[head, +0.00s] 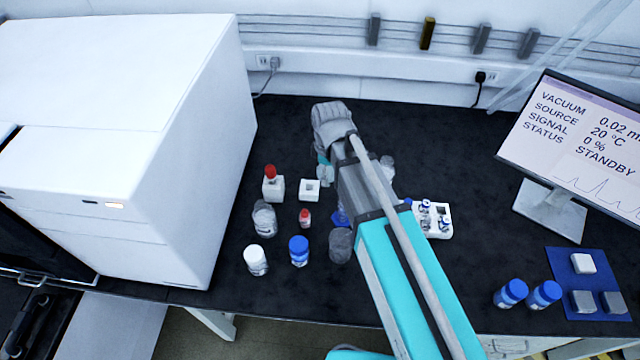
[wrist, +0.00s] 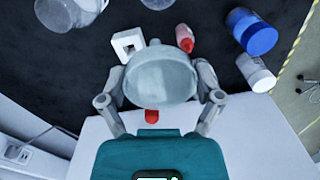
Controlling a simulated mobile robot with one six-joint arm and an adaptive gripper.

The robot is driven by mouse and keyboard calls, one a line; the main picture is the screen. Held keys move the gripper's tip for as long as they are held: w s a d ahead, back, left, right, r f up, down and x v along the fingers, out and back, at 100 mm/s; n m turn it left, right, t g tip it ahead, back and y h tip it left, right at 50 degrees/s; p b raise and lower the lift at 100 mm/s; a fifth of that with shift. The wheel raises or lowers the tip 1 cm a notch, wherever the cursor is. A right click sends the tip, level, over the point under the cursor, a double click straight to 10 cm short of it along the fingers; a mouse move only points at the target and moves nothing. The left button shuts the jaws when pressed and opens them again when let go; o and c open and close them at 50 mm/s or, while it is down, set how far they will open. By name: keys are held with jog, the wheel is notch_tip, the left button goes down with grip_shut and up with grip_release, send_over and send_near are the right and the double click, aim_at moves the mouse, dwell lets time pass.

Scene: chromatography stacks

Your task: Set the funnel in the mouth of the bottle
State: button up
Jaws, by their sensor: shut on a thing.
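My gripper (wrist: 161,80) is shut on the funnel (wrist: 160,72), a grey, translucent round piece between its two fingers in the wrist view. The funnel's stem is not discernible. A clear glass bottle (head: 264,220) stands left of my arm, in front of the white blocks. A grey, dark-looking jar (head: 340,246) stands just left of my forearm. I cannot tell which vessel is the task's bottle.
A blue-capped bottle (head: 299,252), a white-capped bottle (head: 256,262) and a red-capped vial (head: 305,218) stand nearby. A hollow white block (head: 309,190) sits beside a red-topped block (head: 273,188). A white instrument (head: 190,170) bounds the left; a monitor (head: 580,140) stands right.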

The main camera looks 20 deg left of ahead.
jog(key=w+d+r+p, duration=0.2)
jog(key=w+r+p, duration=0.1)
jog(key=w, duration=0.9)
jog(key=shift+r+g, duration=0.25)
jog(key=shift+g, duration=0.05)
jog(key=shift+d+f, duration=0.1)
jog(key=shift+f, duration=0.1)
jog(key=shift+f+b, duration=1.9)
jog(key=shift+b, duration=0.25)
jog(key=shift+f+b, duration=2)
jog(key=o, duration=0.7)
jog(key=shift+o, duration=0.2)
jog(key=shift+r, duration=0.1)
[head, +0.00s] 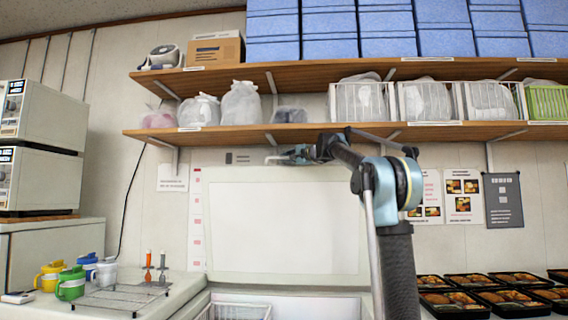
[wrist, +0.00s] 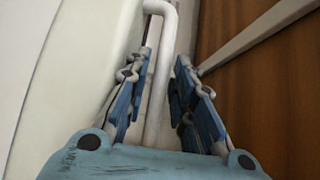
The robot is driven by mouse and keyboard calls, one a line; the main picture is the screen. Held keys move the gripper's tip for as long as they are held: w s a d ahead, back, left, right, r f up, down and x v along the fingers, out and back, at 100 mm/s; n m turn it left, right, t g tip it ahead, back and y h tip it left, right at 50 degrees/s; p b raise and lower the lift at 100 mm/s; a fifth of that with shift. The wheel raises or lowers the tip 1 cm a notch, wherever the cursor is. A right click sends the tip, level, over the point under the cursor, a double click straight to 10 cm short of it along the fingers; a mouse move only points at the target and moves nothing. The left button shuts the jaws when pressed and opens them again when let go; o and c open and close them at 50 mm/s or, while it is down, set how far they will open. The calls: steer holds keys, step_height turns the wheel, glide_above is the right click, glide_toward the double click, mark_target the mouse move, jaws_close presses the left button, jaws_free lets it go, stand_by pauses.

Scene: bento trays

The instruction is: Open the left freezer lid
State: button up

» GOAL
Copy the data character for character, but drop all pictures from the copy.

» COMPLETE OUTPUT
[head, +0.00s] 
[wrist, +0.00s] 
Controlling a simulated mobile robot with one six-joint arm and an adaptive gripper.

The robot is driven by mouse and keyboard calls, one a line; the main picture is the screen. Held keys move the gripper's tip for as long as they are held: w s a d ahead, back, left, right, r f up, down and x v along the fingers, out and back, at 100 mm/s; n m turn it left, right, t g tip it ahead, back and y h tip it left, right at 50 degrees/s; p b raise and lower the lift at 100 mm/s; a fifth of that with shift. The wheel raises or lowers the tip 1 cm a notch, wherever the cursor is. A right click sends the tip, level, over the point under the cursor, a double click straight to 10 cm short of it along the fingers; a mouse move only points at the target and moves nothing. The left button shuts the jaws when pressed and opens them again when let go; o and c open and close them at 50 mm/s or, while it is down, set how far they will open. By name: keys are held with jog, the wheel is notch_tip, the left button goes down with grip_shut and up with grip_release, send_over and send_near are the right and the double click, aim_at moves the mouse, dwell lets time pass.

Scene: chromatography stacks

Your task: Set the funnel in the mouth of the bottle
State: button up
Jaws, by their sensor: shut on a thing.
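My gripper (wrist: 161,80) is shut on the funnel (wrist: 160,72), a grey, translucent round piece between its two fingers in the wrist view. The funnel's stem is not discernible. A clear glass bottle (head: 264,220) stands left of my arm, in front of the white blocks. A grey, dark-looking jar (head: 340,246) stands just left of my forearm. I cannot tell which vessel is the task's bottle.
A blue-capped bottle (head: 299,252), a white-capped bottle (head: 256,262) and a red-capped vial (head: 305,218) stand nearby. A hollow white block (head: 309,190) sits beside a red-topped block (head: 273,188). A white instrument (head: 190,170) bounds the left; a monitor (head: 580,140) stands right.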

The main camera looks 20 deg left of ahead.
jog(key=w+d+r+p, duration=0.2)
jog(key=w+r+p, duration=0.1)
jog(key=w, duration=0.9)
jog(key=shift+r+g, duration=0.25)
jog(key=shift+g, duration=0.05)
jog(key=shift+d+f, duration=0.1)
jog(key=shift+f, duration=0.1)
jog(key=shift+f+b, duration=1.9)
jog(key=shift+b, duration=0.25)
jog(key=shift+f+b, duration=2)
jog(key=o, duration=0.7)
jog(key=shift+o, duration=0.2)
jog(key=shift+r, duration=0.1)
[head, +0.00s] 
[wrist, +0.00s] 
The robot is driven by mouse and keyboard calls, one a line; the main picture is the screen. Held keys move the gripper's tip for as long as they are held: w s a d ahead, back, left, right, r f up, down and x v along the fingers, out and back, at 100 mm/s; n m turn it left, right, t g tip it ahead, back and y h tip it left, right at 50 degrees/s; p b raise and lower the lift at 100 mm/s; a fifth of that with shift. The wheel raises or lowers the tip 1 cm a notch, wherever the cursor is. A right click sends the tip, level, over the point under the cursor, a double click straight to 10 cm short of it along the fingers; a mouse move only points at the target and moves nothing. The left button shuts the jaws when pressed and opens them again when let go; o and c open and close them at 50 mm/s or, while it is down, set how far they will open. The calls: steer holds keys, step_height turns the wheel, glide_above is the right click, glide_toward the double click, mark_target the mouse move, jaws_close presses the left button, jaws_free lets it go, stand_by pauses.

Scene: bento trays

The instruction is: Open the left freezer lid
State: button up

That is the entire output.